There are two ways to make money with stocks. The first is capital appreciation, or buying low and selling high. You buy a stock at a lower price and sell it at a higher price, keeping the difference. The second is income, or dividends. Companies share a portion of their profits with shareholders. When you hold a stock, you receive cash payments on a regular schedule. Successful long-term investors typically use both methods. They enjoy the increase in asset value from rising stock prices and the cash flow from dividends.
The core principle of long-term investing is this: the stock market is unpredictable in the short term, but it rises in the long term. Historically, the US stock market has almost never lost money over any twenty-year period. But over any single year, the probability of a loss is significant. This means that if you invest for a short period, you are gambling on luck. If you invest for a long period, you are benefiting from economic growth.
How do you properly make money in the stock market? The first step is not picking stocks. It is setting the right expectations. Do not expect to make money every year. Some years the market will rise twenty percent. Some years it will fall twenty percent. Most years fall somewhere in between. If you cannot handle a twenty percent drop without panic selling, your risk tolerance may not be suited for stocks.
The second step is choosing an investment method that fits you. For most people, the best method is not picking individual stocks. It is buying index funds. An index fund holds a basket of stocks, such as the five hundred companies in the S&P 500. When you buy one index fund, you own a small piece of five hundred companies at once. This diversifies your risk, because the poor performance of any single company has little impact on the whole. Historical data shows that most professional active fund managers fail to beat the index over the long term. If professionals struggle, it is even harder for ordinary people.

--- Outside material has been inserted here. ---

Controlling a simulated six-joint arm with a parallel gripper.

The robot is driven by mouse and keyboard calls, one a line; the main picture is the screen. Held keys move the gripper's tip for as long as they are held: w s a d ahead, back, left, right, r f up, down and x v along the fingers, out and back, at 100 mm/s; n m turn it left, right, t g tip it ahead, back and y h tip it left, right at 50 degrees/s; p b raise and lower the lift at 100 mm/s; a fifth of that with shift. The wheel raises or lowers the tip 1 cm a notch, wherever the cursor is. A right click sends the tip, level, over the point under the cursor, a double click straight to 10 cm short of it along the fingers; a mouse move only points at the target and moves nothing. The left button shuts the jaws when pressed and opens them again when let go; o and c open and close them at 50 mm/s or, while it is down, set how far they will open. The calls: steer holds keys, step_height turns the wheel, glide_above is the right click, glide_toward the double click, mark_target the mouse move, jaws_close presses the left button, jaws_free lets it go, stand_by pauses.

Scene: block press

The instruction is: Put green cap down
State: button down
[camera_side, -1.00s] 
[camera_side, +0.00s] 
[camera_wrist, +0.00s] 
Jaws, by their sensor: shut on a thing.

The third step is investing regularly, regardless of whether the market is up or down. This is called dollar cost averaging. You invest a fixed amount of money on a fixed day each month. When the market is high, your fixed amount buys fewer shares. When the market is low, it buys more shares. Over time, your average purchase price evens out. This method removes the anxiety of “when to get in,” because you are always getting in.
The fourth step is holding, not trading frequently. Every time you trade, you pay commissions, taxes, and potentially lose returns due to bad timing. Studies show that frequent traders have lower average returns than buy-and-hold investors. Not because frequent traders are less intelligent, but because they are more likely to buy at highs and sell at lows.
The fifth step is controlling costs. There are two types of costs in investing. Explicit costs include trading commissions and fund management fees. Implicit costs include taxes. Choosing low-cost index funds can save you a fraction of a percent to one percent per year in fees. Over decades, this seemingly small difference becomes a huge gap.
The sixth step is ignoring noise. Every day, there is news saying the market is about to crash or the market is about to explode. Most news is noise, not signal. If you watch financial news every day, you will be repeatedly hit by fear and greed, making it very hard to stay rational. A better approach is to reduce how often you check your account. Once a month, once a quarter, or even once a year is enough.
Stock investing is not a get-rich-quick plan. It is a get-rich-slow plan. The most famous investor, Warren Buffett, accumulated most of his wealth after age sixty. His success came not from making one thousand percent in a single year, but from sticking to correct principles for decades. You can do the same. What is required is not genius. It is discipline.